Que la Chambre reconnaisse officiellement [...]

Parce qu'à ce moment-là on a avait dit que ce n'était pas à la gouverneure générale d'intervenir.

Que la Chambre reconnaisse officiellement les préjudices dont a souffert le peuple acadien de 1755 à 1763.

On ne demandait pas d'excuses. On ne reconnaissait pas de coupables. On voulait une reconnaissance officielle. On a eu droit aux mêmes arguments, par exemple: il faut cesser de ressasser le passé; il faut se tourner vers l'avenir; c'est présenté par des séparatistes. Cette motion a donc été rejetée.

À ce moment-là, un groupe d'experts a été formé par la Société Nationale de l'Acadie pour travailler sur ce sujet.

La députée de Laval-Est disait que le député de Verchères-Les-Patriotes allait se promener sur le territoire. Je m'excuse, mais lorsqu'un député va consulter et travailler, et que par son travail il incite une société à créer un comité d'experts pour étudier une motion, il ne fait pas du tourisme.

Quand on parle d'arguments qui ne sont pas très élevés, c'est lorsqu'on dit: «Le député qui va se promener.» C'est un peu méchant. On peut en convenir.

Après consultation, la dernière motion nous est présentée, à savoir:

Qu'une humble Adresse soit présentée à Son Excellence,- la Gouverneure générale- dans la foulée des démarches entreprises par la Société Nationale de l'Acadie [...]

Ce n'est pas par les séparatistes.

[...] la priant d'intervenir auprès de Sa Majesté afin que la Couronne britannique reconnaisse officiellement les préjudices [...]

Tous les intervenants ici en cette Chambre ont rappelé, et c'est pour cela que je n'ai pas fait cela dans mon discours, l'événement de la Déportation, et je crois que tout le monde va le reconnaître.

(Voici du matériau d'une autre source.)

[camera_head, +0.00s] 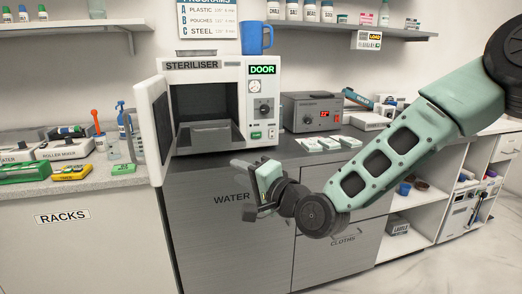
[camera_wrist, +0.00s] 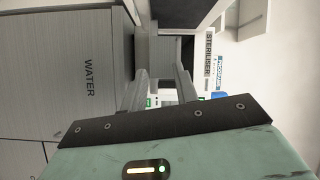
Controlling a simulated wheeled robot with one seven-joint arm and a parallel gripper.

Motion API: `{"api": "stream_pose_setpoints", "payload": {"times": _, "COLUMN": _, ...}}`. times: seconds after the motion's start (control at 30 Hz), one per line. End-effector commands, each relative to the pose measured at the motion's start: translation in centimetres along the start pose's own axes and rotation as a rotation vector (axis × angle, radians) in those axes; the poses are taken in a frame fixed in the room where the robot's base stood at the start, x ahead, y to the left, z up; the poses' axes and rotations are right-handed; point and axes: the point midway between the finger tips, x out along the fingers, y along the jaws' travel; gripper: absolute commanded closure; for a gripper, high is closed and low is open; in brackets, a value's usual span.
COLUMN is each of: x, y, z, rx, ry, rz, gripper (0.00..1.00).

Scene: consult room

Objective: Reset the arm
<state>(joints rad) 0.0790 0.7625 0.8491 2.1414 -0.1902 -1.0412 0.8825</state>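My gripper (camera_head: 245,188) hangs in front of the grey cabinet, just below the counter edge and below the open steriliser. In the wrist view its two fingers (camera_wrist: 161,88) stand apart with nothing seen between them, so it is open. My green arm reaches in from the upper right and bends down to the gripper. The white steriliser (camera_head: 260,75) stands on the counter with its door (camera_head: 155,130) swung open to the left. Its chamber shows a grey tray (camera_head: 204,135).
A blue mug (camera_head: 256,38) stands on the steriliser. A grey control box (camera_head: 311,111) and several white-and-green packs (camera_head: 322,144) sit to its right. Racks and bottles crowd the left counter. The drawer front marked WATER (camera_head: 215,210) is close behind my gripper.

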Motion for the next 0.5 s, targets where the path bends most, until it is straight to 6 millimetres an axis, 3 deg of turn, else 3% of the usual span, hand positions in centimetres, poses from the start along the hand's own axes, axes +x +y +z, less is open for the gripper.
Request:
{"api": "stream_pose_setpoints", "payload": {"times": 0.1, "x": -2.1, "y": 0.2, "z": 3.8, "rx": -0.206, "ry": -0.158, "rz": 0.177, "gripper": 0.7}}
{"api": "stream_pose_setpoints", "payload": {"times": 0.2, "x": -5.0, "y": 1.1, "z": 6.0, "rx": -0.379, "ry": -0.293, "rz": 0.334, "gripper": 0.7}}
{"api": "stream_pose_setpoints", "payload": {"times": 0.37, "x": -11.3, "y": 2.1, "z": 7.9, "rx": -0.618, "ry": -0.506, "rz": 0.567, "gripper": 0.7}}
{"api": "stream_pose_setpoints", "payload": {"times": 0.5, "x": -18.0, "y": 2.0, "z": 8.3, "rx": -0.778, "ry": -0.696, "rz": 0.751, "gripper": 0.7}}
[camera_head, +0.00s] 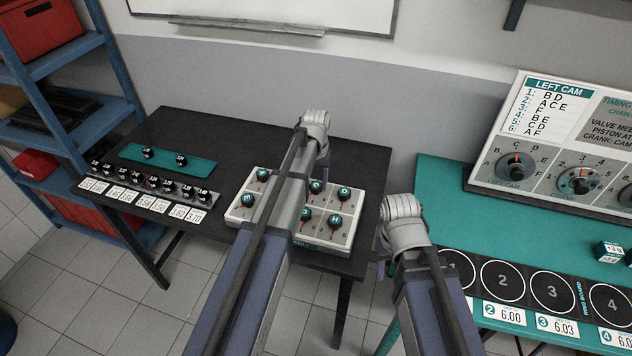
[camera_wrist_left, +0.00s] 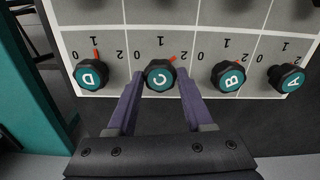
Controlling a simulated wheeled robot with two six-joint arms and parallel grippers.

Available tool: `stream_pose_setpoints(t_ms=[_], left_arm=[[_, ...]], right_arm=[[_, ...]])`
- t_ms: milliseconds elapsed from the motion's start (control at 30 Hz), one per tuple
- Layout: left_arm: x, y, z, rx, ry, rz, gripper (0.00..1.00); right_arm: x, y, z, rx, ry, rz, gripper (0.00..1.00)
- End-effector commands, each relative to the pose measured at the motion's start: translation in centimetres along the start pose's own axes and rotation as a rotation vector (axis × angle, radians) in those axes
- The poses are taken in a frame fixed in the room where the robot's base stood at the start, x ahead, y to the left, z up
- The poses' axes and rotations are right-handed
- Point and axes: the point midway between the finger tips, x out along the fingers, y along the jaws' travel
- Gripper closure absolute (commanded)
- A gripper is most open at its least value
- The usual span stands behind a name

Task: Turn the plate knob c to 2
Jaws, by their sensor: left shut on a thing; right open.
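In the left wrist view, plate knob C (camera_wrist_left: 160,76) is a dark, faceted knob with a teal cap. Its orange pointer shows at the upper right, between the marks 1 and 2 and nearer to 2. My left gripper (camera_wrist_left: 160,80) is shut on knob C, one purple finger at each side.
Knob D (camera_wrist_left: 90,76) is left of C, and knobs B (camera_wrist_left: 228,77) and A (camera_wrist_left: 287,78) are to its right. Several small black items stand along a labelled strip (camera_head: 135,200). A teal bench (camera_head: 450,195) is at the right with a dial panel (camera_head: 540,160).

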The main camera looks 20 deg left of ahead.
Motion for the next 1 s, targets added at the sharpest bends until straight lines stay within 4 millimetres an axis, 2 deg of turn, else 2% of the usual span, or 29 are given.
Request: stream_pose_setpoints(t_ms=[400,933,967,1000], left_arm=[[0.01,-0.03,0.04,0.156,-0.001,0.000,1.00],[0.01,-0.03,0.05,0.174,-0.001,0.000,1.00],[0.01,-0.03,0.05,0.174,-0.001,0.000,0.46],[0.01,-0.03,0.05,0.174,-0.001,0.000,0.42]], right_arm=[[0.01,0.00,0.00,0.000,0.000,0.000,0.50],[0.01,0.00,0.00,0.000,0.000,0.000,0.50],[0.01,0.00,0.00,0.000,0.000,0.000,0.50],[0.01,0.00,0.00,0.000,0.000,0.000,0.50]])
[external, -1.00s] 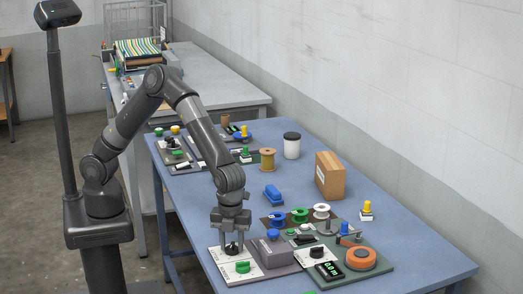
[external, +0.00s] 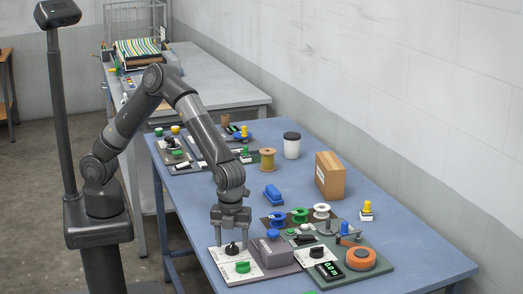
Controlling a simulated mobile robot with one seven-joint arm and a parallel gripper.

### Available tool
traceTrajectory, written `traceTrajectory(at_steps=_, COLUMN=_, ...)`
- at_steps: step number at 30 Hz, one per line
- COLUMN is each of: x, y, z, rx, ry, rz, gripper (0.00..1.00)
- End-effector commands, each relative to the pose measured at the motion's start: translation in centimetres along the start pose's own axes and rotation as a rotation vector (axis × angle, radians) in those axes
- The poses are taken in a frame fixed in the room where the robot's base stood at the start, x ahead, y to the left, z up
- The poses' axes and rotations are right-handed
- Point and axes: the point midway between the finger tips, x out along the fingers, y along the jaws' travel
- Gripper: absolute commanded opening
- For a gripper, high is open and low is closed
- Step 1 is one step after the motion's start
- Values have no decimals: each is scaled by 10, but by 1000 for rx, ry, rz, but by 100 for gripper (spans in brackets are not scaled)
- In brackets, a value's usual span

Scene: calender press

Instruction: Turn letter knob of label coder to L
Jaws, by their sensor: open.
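The label coder (external: 275,249) sits near the front edge of the blue table, with a white dial plate (external: 229,265) on its left side. On the plate are a black knob (external: 233,249) at the back and a green knob (external: 242,267) in front. I cannot tell which of them is the letter knob, and the dial markings are too small to read. My gripper (external: 231,241) points down over the black knob. It is open, with one finger to each side of the knob, and its fingertips look around or just above the knob's top.

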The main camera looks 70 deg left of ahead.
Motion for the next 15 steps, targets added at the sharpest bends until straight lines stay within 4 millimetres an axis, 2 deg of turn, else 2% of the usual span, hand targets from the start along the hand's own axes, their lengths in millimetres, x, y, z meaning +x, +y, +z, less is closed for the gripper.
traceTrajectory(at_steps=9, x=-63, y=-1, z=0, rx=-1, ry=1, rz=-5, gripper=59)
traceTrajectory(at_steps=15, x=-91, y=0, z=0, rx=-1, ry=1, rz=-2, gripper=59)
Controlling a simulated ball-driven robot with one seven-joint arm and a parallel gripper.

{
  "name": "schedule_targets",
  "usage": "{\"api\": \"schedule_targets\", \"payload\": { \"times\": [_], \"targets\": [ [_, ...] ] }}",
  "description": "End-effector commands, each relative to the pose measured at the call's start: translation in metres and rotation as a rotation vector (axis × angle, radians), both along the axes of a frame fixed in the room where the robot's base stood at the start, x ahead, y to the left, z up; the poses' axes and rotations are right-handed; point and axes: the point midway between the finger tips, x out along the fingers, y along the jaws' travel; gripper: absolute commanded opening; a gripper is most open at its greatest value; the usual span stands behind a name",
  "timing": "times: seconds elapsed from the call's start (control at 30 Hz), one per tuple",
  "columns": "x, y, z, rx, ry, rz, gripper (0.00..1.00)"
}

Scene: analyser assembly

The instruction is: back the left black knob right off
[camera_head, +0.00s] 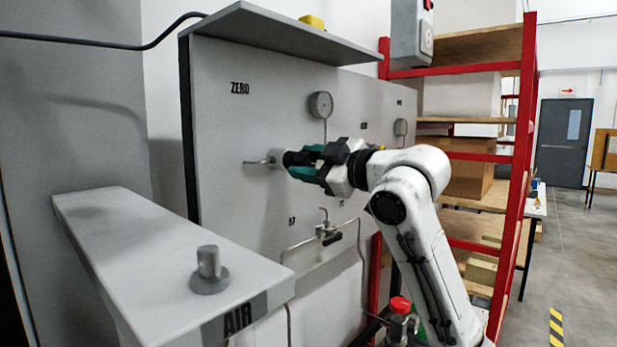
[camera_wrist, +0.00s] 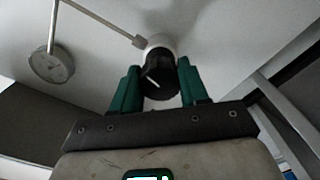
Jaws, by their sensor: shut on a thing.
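The left black knob (camera_wrist: 160,82) sits on a pale round valve body on the grey panel and bears a white pointer line. In the head view the knob (camera_head: 292,158) is partly hidden by my fingers, below and right of the ZERO label. My gripper (camera_head: 303,161) reaches it from the right with its green fingers. In the wrist view my gripper (camera_wrist: 159,76) has one finger on each side of the knob and is shut on it.
A gauge (camera_head: 321,105) with a thin stem is above the knob. A thin pipe (camera_head: 256,162) runs left from the valve body. A small valve (camera_head: 328,231) with bent tubing is below. A grey AIR ledge (camera_head: 145,255) juts out in front. A red-framed shelf (camera_head: 514,180) stands right.

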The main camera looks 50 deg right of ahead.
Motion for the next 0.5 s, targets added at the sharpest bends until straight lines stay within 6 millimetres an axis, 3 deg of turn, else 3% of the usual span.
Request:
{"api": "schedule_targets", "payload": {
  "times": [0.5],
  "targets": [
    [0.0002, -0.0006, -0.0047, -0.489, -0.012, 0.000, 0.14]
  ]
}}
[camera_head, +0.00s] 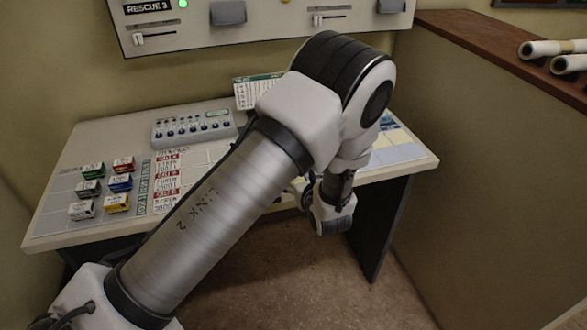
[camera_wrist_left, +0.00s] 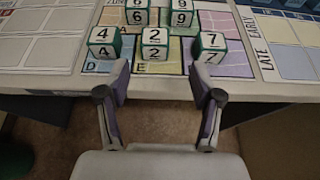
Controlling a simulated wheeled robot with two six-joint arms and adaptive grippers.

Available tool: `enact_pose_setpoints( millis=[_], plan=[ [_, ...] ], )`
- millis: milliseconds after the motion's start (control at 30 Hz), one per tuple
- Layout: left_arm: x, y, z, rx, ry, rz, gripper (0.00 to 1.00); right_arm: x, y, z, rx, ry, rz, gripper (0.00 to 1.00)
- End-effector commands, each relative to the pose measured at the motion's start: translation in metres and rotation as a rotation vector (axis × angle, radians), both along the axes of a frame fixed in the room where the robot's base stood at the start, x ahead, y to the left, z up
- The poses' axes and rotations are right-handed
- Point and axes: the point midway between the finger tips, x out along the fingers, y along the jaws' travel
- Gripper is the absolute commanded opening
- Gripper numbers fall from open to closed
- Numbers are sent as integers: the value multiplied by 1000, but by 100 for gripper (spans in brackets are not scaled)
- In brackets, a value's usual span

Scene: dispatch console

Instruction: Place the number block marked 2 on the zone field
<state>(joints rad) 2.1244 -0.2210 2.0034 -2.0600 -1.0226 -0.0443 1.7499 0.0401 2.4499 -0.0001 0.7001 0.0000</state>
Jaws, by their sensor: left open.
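The number block marked 2 (camera_wrist_left: 154,43) stands in the front row of blocks near the desk's front edge in the left wrist view, between a block marked 4 (camera_wrist_left: 103,43) and a block marked 7 (camera_wrist_left: 208,47). My left gripper (camera_wrist_left: 160,78) is open and empty, its fingers pointing at the desk edge, with block 2 ahead between their lines and not touched. In the head view my left arm hides the number blocks. I cannot tell which printed field is the zone field; no such label is readable. My right gripper is not in view.
Behind block 2 stand more blocks, including a 6 (camera_wrist_left: 138,12) and a 9 (camera_wrist_left: 181,17). A LATE/EARLY grid (camera_wrist_left: 291,45) lies at right. Coloured boxes (camera_head: 121,183) and a switch box (camera_head: 194,127) are on the desk's left. A brown-topped partition (camera_head: 500,54) stands right.

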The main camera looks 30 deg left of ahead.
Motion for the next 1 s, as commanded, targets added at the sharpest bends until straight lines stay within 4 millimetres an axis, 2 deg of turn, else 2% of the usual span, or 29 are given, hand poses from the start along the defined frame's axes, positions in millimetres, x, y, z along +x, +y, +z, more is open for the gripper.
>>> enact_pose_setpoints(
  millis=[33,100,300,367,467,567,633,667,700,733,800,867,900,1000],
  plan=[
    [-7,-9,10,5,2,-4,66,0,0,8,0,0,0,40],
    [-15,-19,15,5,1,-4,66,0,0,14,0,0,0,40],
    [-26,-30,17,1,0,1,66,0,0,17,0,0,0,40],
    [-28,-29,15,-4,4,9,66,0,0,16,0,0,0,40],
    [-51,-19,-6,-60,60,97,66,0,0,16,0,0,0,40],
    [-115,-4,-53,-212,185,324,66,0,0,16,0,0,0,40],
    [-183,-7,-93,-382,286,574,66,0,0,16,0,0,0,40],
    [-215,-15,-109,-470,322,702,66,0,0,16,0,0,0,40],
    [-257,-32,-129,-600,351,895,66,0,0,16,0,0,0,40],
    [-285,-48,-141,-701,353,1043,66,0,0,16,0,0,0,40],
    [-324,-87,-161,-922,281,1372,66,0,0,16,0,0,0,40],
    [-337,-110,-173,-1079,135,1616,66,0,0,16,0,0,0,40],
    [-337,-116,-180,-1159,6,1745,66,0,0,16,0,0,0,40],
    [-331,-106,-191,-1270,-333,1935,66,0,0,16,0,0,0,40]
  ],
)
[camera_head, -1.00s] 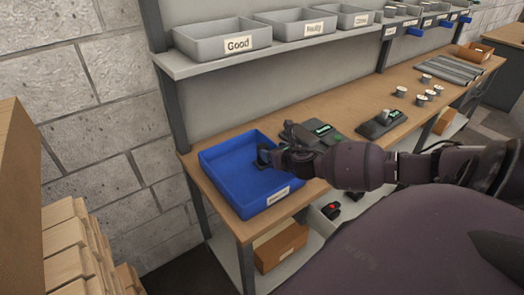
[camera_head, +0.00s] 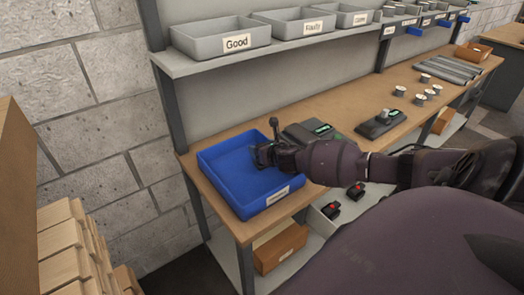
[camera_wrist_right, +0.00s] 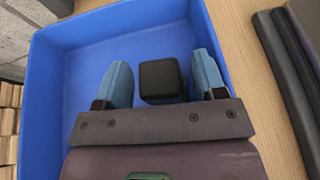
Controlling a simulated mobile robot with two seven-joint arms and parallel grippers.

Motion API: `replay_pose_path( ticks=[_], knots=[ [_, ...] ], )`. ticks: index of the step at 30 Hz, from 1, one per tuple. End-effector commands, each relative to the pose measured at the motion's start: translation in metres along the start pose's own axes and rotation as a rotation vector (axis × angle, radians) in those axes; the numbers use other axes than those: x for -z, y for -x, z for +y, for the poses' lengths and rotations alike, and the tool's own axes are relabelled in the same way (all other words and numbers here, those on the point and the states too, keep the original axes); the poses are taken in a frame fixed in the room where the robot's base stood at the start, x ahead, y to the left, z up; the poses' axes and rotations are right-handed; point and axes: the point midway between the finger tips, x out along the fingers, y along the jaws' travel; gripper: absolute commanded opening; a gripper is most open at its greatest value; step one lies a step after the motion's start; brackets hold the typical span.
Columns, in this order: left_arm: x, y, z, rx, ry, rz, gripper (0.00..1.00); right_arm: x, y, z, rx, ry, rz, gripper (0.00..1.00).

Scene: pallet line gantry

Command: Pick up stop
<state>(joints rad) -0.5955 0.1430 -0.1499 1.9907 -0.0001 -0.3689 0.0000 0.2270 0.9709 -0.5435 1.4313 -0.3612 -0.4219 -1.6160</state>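A small black block (camera_wrist_right: 162,80) shows in the right wrist view inside the blue tray (camera_wrist_right: 60,110), between the two blue-grey fingers of my right gripper (camera_wrist_right: 161,84). Narrow gaps show on both sides of it, so the fingers look open around it; whether it rests on the tray floor is unclear. In the head view my right gripper (camera_head: 264,150) is over the right part of the blue tray (camera_head: 228,205), and the block cannot be made out there. Two black items with red tops (camera_head: 331,209) lie in a bin below the bench. My left gripper is not in view.
The tray stands on the wooden bench (camera_head: 345,103). Dark devices with green displays (camera_head: 382,122) and several small cylinders (camera_head: 420,100) lie to its right. Grey bins labelled Good (camera_head: 205,32) and Faulty (camera_head: 290,16) stand on the shelf above.

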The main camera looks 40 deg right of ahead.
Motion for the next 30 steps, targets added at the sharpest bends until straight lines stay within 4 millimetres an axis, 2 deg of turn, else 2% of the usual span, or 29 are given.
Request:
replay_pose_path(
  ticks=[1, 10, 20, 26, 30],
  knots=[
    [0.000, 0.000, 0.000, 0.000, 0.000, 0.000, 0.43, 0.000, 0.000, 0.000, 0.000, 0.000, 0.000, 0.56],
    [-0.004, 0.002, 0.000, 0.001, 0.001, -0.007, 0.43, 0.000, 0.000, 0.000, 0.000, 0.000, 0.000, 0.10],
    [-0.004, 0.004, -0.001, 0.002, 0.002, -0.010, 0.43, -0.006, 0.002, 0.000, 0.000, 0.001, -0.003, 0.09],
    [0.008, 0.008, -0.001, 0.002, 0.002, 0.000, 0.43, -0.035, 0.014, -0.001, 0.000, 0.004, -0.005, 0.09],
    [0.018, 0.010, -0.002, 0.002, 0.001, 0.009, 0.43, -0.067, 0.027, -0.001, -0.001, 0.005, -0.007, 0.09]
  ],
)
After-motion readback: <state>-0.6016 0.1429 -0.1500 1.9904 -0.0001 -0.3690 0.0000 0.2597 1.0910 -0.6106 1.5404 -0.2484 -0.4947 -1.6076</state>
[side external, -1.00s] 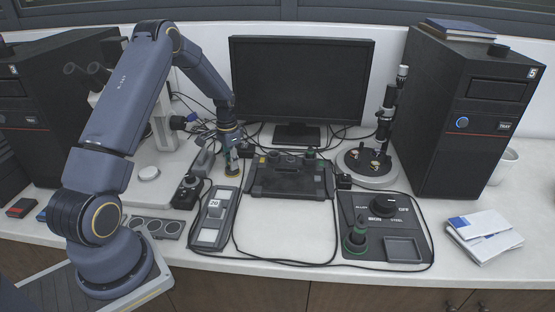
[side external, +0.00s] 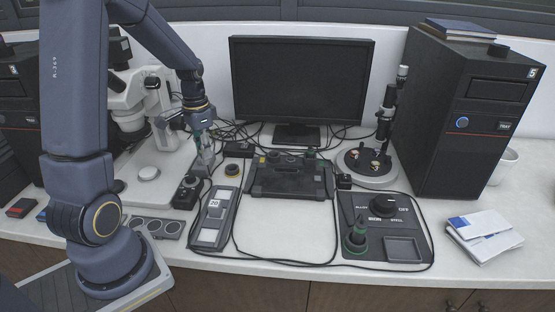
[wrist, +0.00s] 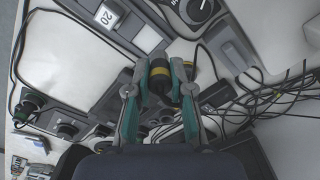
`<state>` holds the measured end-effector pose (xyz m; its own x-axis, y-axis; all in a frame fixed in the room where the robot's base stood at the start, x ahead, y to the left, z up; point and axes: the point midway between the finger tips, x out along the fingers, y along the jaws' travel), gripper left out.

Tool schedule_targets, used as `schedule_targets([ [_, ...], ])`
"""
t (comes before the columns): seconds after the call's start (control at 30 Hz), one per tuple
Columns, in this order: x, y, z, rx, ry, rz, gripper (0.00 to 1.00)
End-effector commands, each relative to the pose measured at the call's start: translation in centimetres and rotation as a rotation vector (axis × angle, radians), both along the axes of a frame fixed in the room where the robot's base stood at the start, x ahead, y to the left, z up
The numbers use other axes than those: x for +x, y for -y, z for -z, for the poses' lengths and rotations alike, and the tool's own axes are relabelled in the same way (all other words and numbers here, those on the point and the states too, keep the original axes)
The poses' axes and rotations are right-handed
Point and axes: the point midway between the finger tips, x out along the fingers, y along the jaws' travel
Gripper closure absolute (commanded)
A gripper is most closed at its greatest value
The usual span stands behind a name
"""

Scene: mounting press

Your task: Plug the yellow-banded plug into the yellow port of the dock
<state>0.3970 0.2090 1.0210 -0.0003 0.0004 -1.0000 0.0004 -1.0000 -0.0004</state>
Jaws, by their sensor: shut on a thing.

Est-ce qu'on doit vivre dans le passé? On dit qu'il ne le faut pas. Mais afin qu'une personne, un groupe de personnes ou des individus qui sont victimes d'une injustice ou d'une tragédie puissent guérir-si je peux utiliser l'expression-, puissent passer outre leurs souffrances, la reconnaissance officielle par le peuple qui a commis cette injustice leur permet de passer à l'acte, de tourner la page et de continuer à grandir, comme ce peuple sait si bien le faire.